By Kesah Princely, Cameroon

 
A recent tax levied on mobile money operations in Cameroon has negatively affected the socio-economic inclusion of Persons with Disabilities (PWDs) who are now clamouring for exemption.


Persons with Disabilities in Cameroon say at a time when they are militating for social justice in the domain of employment, levying a mobile money tax on them only exacerbates an already bad situation.
Cameroonians woke up on January 1, 2022, with news that 0.2% of all their mobile money transactions will be paid as a direct tax.


The information sounded like a joke to many a person until a few hours later when people of various walks of life began airing their frustration.


The tax which is included in the country’s 2022 Finance Law charges 0.2% on all mobile money transactions; that is, cashin and cashout.


Barely 21 days after the said law went operational, some persons with disabilities have labelled it as social injustice, stressing that the tax is a barrier to inclusion.


Bea Shadrach, President of the Meme Association of Persons with Disabilities (MEPEWIDA), considers the tax as an obstacle to persons with disabilities who barely struggle to put a meal on their tables.
He revealed to TWIF news that, so long as PWDs continue to bear the brunts of the tax, their situation would hardly be ameliorated.


Why Is The 0.2% Tax Burdensome For PWDs?Persons with Disabilities in Cameroon are considered one of the neglected categories of people as far as recruitment into the public service is concerned.


Despite having well-educated ones among them, the government has done very little to ensure graduates are employed to encourage the few who have lost hope in academics.


Upon wrapping up with university programs, many either embark on petit trading or craft work as they struggle to better their lives and those of their families.


The current mobile money tax therefore affects especially women with disabilities who push hard to survive in a society which associates disability to myth and witchcraft.

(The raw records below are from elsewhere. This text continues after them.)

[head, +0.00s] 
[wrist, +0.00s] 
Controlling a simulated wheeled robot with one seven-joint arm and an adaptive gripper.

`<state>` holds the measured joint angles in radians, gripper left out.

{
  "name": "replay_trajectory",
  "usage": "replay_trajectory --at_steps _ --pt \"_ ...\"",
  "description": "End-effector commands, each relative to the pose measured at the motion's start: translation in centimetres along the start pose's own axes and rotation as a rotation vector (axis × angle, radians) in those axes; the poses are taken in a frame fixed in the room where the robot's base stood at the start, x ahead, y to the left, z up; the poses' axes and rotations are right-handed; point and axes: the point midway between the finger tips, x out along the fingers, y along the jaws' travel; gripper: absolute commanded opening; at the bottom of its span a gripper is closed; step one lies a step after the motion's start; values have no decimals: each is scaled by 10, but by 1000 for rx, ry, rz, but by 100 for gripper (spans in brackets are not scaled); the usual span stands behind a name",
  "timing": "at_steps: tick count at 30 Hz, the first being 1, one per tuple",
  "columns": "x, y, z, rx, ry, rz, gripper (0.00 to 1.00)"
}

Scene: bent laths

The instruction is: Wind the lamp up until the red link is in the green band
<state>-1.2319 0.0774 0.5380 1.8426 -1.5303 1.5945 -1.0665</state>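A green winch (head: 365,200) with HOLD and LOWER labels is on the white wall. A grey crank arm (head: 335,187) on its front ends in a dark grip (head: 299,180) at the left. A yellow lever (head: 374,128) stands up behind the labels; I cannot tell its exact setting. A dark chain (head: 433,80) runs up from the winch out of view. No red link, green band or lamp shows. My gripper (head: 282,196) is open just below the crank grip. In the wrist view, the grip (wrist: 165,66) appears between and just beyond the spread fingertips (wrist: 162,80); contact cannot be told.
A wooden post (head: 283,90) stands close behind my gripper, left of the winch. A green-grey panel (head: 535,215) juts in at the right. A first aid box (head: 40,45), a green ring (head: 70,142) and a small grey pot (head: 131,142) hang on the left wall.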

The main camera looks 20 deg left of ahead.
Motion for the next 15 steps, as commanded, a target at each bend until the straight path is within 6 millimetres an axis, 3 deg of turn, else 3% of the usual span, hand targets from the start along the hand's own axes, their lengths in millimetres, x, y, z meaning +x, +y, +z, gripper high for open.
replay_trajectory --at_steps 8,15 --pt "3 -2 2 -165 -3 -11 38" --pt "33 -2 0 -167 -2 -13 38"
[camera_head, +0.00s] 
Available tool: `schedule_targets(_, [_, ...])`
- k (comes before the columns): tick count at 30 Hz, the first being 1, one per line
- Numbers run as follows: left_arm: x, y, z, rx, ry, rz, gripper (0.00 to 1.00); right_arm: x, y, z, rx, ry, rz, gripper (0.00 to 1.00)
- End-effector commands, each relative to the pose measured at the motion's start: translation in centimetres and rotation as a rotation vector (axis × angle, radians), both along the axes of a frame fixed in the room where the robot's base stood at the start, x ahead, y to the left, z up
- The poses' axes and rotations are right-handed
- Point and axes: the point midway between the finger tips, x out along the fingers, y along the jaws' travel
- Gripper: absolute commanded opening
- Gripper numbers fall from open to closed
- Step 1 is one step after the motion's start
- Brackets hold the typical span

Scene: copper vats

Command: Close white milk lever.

The situation is worst for persons with PWDs in Anglophone Cameroon who are not only battling to survive the mobile money tax, but as well, a ragging separatist armed conflict which is nearing its sixth year.


“Most of us are now considered as a social burden because we have lost our sources of livelihood due to this conflict, and now a mobile money tax,” revealed a lady with mobility impairment in Bamenda, capital of the restive Northwest Region.


Mbuh Lucy, a leader of PWDs in Buea believes that the only way out is for PWDs to be exempted from the tax on mobile money operations.


“Not exempting PWDs from this tax is social injustice because most of us, educated or uneducated, remain unemployed in our own country.


“The barriers to inclusion are well-known by the government, but I wonder if PWDs were ever thought of when the finance bill was being deliberated upon and finally promulgated into law,” she intimated.
The general out cry of Cameroonians with disabilities is to be exonerated from the tax which they consider as social injustice.


For the exemption to be meaningful, leaders of PWDs are calling on the government to create an avenue for PWDs to identify themselves with MTN and Orange respectively, so that they could be excluded from the tax.


At a time when the government of Cameroon is accelerating the socio-economic and political inclusion of PWDs, Human Right advocates view exemption as a sine qua non to social justice.